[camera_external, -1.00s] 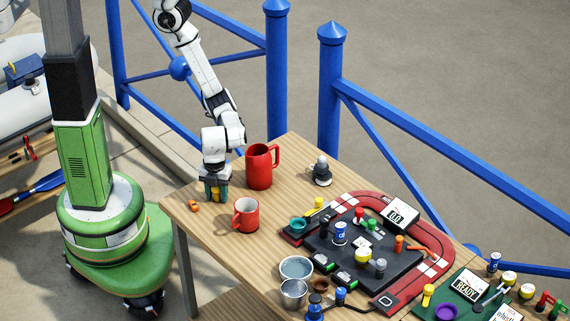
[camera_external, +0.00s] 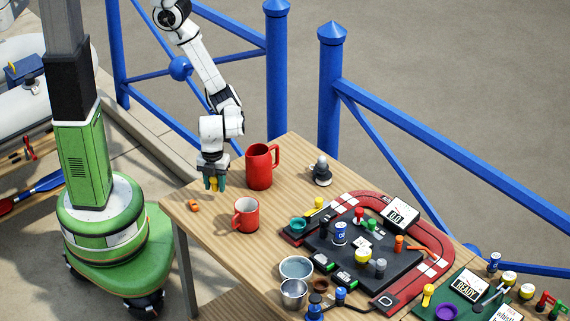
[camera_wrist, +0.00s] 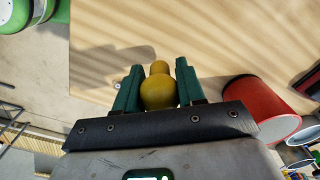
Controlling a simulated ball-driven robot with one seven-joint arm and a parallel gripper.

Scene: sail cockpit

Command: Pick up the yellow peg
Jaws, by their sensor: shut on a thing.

○ ○ ○

• **Given exercise**:
Return exactly the lines from the one containing "Command: Pick up the yellow peg" to the last line of the data, and nothing more.

• **Reply**:
Command: Pick up the yellow peg
Jaws, by their sensor: shut on a thing.

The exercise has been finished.